I want to use ETL to read data from S3. Since with ETL jobs I can set DPU to hopefully speed things up.

But how do I do it? I tried

import sys
from awsglue.transforms import *
from awsglue.utils import getResolvedOptions
from pyspark.context import SparkContext
from awsglue.context import GlueContext
from awsglue.job import Job

## @params: [JOB_NAME]
args = getResolvedOptions(sys.argv, ['JOB_NAME'])

sc = SparkContext()
glueContext = GlueContext(sc)
spark = glueContext.spark_session
job = Job(glueContext)
job.init(args['JOB_NAME'], args)

inputGDF = glueContext.create_dynamic_frame_from_options(connection_type = "s3", connection_options = {"paths": ["s3://pinfare-glue/testing-csv"]}, format = "csv")
outputGDF = glueContext.write_dynamic_frame.from_options(frame = inputGDF, connection_type = "s3", connection_options = {"path": "s3://pinfare-glue/testing-output"}, format = "parquet")

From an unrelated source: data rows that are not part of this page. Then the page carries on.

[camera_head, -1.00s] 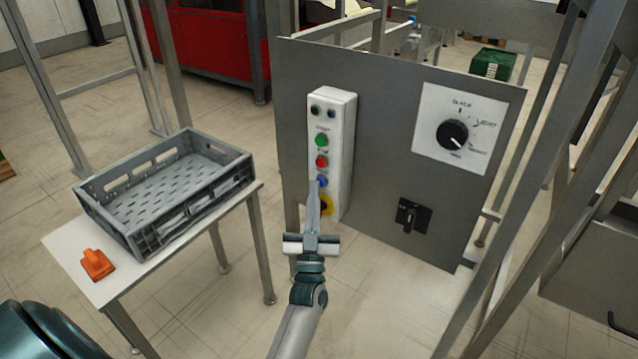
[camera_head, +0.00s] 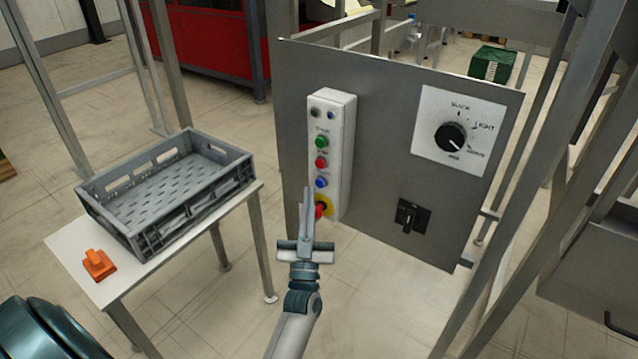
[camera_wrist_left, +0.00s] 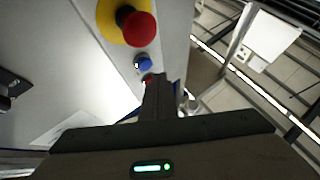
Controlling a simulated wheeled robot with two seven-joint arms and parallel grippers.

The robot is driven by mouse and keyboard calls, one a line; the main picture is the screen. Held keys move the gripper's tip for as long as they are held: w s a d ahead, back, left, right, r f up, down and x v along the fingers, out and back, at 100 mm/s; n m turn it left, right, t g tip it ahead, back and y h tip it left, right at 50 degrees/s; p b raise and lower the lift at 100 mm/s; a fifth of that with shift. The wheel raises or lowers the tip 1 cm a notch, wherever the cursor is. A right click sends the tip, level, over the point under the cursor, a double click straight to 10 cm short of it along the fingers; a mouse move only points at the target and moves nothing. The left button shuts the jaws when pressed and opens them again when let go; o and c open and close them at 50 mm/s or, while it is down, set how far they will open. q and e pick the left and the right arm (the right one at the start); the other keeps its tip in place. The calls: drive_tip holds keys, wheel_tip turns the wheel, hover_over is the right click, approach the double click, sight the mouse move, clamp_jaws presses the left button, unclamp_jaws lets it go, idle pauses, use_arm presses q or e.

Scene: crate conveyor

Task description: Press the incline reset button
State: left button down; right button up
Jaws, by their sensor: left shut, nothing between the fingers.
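A white control box (camera_head: 345,150) stands on the grey panel, with a green button (camera_head: 321,142), a red button (camera_head: 321,163), a blue button (camera_head: 321,183) and a red emergency stop on a yellow disc (camera_head: 327,206) in a column. The button labels are too small to read. My left gripper (camera_head: 308,192) is shut and empty. Its fingertips point up beside the box's lower left and partly cover the emergency stop. In the left wrist view, the closed fingers (camera_wrist_left: 157,84) are near the blue button (camera_wrist_left: 143,63) and partly hide a red button; contact cannot be told. My right gripper is not in view.
The grey panel (camera_head: 380,150) also carries a rotary dial (camera_head: 451,137) and a black switch (camera_head: 410,215). A grey crate (camera_head: 112,222) and an orange object (camera_head: 99,265) rest on a white table (camera_head: 70,245) at left. Metal posts stand at right.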

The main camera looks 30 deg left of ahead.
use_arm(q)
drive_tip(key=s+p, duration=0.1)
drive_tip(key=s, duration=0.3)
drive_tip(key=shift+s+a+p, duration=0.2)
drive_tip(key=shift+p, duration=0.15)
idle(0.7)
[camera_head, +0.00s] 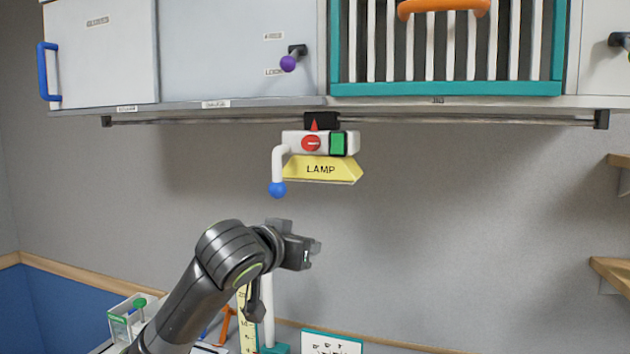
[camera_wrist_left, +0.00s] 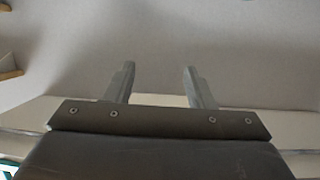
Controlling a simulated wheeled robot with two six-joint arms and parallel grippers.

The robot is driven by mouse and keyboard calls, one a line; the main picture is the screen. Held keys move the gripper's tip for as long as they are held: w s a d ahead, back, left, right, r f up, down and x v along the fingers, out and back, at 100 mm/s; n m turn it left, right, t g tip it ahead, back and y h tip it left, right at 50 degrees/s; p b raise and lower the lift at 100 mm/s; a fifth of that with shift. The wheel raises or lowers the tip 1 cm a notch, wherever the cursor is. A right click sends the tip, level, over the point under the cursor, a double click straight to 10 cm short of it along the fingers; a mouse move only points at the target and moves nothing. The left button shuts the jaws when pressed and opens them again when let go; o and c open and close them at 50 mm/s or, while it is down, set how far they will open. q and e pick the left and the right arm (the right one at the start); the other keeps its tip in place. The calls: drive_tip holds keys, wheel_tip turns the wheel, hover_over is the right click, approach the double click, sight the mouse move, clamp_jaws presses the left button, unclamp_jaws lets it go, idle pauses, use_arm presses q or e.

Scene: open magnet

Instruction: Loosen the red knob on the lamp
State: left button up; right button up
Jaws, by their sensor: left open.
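The lamp (camera_head: 322,170) has a yellow shade marked LAMP and hangs from a rail under the cabinets in the head view. Its red round knob (camera_head: 311,143) is on the white housing, left of a green block (camera_head: 338,143). A white bent handle with a blue ball (camera_head: 278,189) hangs from the housing's left end. My left gripper (camera_head: 316,249) is below the lamp, apart from it, pointing right. In the left wrist view its two fingers (camera_wrist_left: 160,88) are spread with nothing between them. The lamp cannot be made out in that view. My right gripper is not in view.
The dark rail (camera_head: 480,118) runs along the underside of the cabinets. A purple knob (camera_head: 288,64) and an orange handle (camera_head: 443,8) are above. Wooden shelves (camera_head: 612,275) stick out at right. A white pole (camera_head: 268,315) stands below my arm. The wall right of the lamp is clear.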

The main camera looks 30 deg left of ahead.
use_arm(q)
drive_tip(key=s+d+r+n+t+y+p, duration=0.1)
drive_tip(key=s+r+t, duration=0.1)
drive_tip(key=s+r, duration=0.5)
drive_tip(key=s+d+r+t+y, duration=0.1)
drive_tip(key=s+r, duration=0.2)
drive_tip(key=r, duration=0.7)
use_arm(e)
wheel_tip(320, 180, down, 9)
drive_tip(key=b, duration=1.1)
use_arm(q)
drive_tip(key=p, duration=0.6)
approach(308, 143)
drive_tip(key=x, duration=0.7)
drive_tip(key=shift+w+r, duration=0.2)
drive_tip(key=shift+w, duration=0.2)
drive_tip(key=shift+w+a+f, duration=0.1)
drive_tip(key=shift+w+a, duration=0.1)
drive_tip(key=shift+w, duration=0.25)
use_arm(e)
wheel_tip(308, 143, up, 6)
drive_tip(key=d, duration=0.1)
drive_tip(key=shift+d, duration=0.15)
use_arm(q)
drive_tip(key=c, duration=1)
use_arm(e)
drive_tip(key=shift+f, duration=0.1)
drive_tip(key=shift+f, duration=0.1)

But it appears there is nothing written. My folder looks like:

enter image description here

Whats incorrect? My output S3 only has a file like: testing_output_$folder$

Vzzarr
  • 4,600
  • 2
  • 43
  • 80
Jiew Meng
  • 84,767
  • 185
  • 495
  • 805
  • why aren't using a crawler based approach ? – Kishore Bharathy Nov 02 '18 at 16:39
  • @KishoreBharathy correct me if I am wrong. But I think to convert CSV into Parquet with Crawlers, I need 1 crawler to crawl CSV into Data Catalog. 1 ETL job to convert data in catalog into Parquet in S3. Then another crawler to crawl this parquet files into another catalog for query. This seems very inefficient. Also it appears crawlers does not support bookmarks so I need to crawl my entire data set everytime? – Jiew Meng Nov 03 '18 at 01:46
  • yes, you are right for data files with varying schema mostly having columns appended at the last ! – Kishore Bharathy Nov 05 '18 at 15:23
  • @JiewMeng did you manage to solve this? I'm trying something very similar (convert s3 json files to csv), and I used your code as base. https://stackoverflow.com/questions/56244413/how-to-convert-json-files-stored-in-s3-to-csv-using-glue – fsakiyama May 21 '19 at 20:36

2 Answers2

9

I believe the issue here is that you have subfolders within testing-csv folder and since you did not specify recurse to be true, Glue is not able to find the files in the 2018-09-26 subfolder (or in fact any other subfolders).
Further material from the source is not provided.